--- Prompt ---
Look through the material below for "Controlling". Copy every line that contains it.

--- Recorded data ---
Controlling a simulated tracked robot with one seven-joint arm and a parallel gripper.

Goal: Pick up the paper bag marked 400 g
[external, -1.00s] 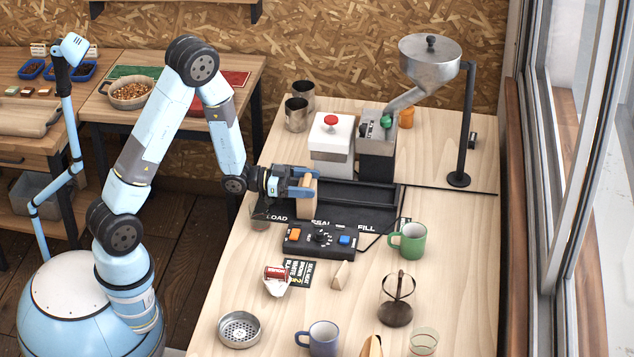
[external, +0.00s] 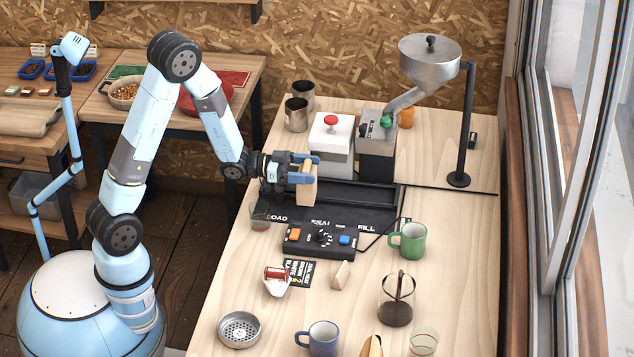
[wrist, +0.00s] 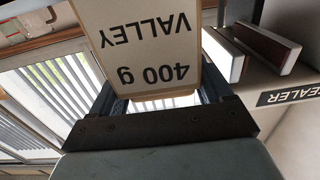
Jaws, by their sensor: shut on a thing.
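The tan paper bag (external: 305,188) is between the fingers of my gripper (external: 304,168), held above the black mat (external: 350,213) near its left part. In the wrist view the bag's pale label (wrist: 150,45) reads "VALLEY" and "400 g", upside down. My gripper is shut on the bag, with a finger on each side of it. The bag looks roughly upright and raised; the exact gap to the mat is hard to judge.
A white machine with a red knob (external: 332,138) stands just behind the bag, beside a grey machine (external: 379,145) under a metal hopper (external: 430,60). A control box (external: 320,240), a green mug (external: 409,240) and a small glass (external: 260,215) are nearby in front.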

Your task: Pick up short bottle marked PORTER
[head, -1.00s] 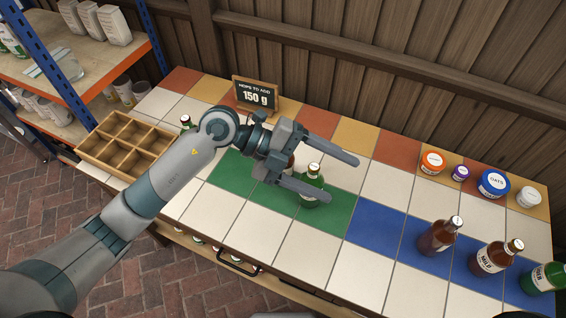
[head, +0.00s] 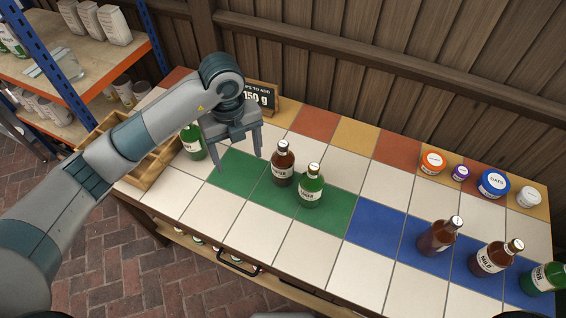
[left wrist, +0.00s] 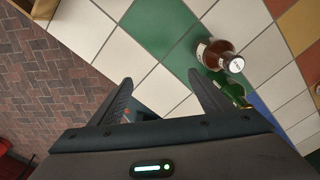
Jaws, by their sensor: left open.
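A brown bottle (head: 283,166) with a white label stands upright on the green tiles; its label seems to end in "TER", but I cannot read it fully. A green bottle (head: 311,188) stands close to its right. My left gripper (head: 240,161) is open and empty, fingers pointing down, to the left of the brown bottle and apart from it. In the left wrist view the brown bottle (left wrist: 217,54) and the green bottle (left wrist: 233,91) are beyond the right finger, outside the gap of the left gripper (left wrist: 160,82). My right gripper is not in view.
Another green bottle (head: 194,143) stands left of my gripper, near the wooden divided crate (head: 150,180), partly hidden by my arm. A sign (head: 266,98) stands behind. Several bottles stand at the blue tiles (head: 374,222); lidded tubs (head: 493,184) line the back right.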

--

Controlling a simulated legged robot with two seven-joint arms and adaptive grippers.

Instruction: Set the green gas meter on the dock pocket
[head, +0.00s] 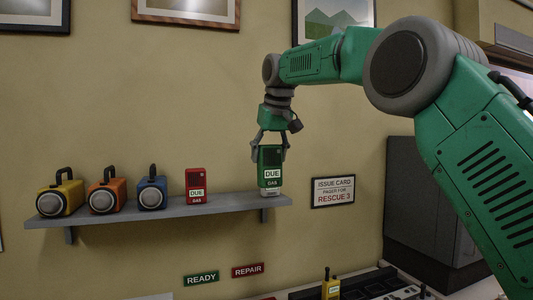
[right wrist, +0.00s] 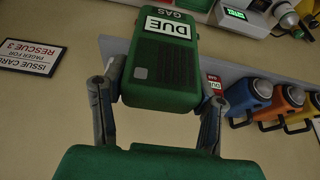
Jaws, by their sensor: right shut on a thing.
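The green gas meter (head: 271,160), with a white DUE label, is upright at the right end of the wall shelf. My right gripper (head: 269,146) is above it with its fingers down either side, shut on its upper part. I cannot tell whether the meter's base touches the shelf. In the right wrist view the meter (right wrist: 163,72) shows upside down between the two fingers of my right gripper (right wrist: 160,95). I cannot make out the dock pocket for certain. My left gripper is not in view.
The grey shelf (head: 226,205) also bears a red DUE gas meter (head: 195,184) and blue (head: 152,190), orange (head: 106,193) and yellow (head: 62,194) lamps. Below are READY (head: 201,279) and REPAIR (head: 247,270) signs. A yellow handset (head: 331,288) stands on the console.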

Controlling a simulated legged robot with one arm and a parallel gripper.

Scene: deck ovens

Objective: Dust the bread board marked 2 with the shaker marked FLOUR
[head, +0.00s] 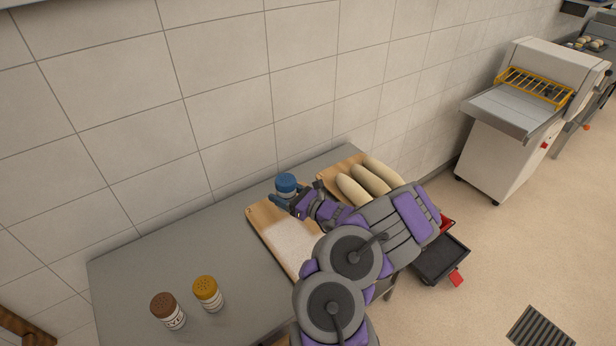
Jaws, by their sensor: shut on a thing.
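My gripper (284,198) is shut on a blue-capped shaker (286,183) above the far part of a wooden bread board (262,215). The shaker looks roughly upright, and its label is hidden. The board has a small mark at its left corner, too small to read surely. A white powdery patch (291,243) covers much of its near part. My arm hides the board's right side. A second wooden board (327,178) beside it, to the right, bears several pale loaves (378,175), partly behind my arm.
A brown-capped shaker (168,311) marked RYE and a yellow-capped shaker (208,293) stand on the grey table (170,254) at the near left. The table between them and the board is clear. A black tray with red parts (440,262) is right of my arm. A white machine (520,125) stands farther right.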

...

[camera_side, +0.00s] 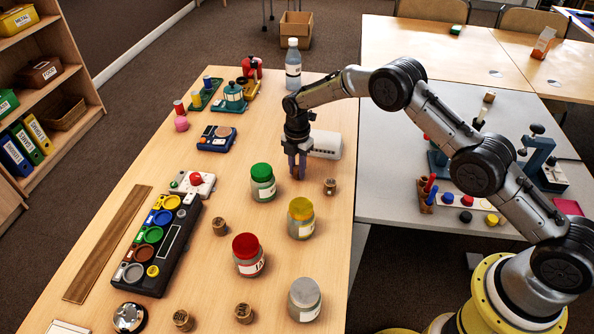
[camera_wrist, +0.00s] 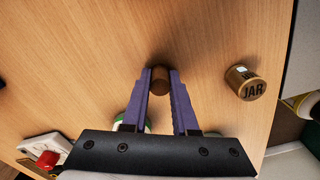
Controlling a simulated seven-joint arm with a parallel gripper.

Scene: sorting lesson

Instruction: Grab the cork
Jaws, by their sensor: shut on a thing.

--- Response to the task ---
Controlling a simulated tracked robot with one seven-joint arm and a parallel gripper.
Controlling a simulated legged robot with two seven-joint arms and adaptive grippers.
Controlling a simulated legged robot with one arm and a parallel gripper.
Controlling a simulated seven-joint arm with a parallel gripper.

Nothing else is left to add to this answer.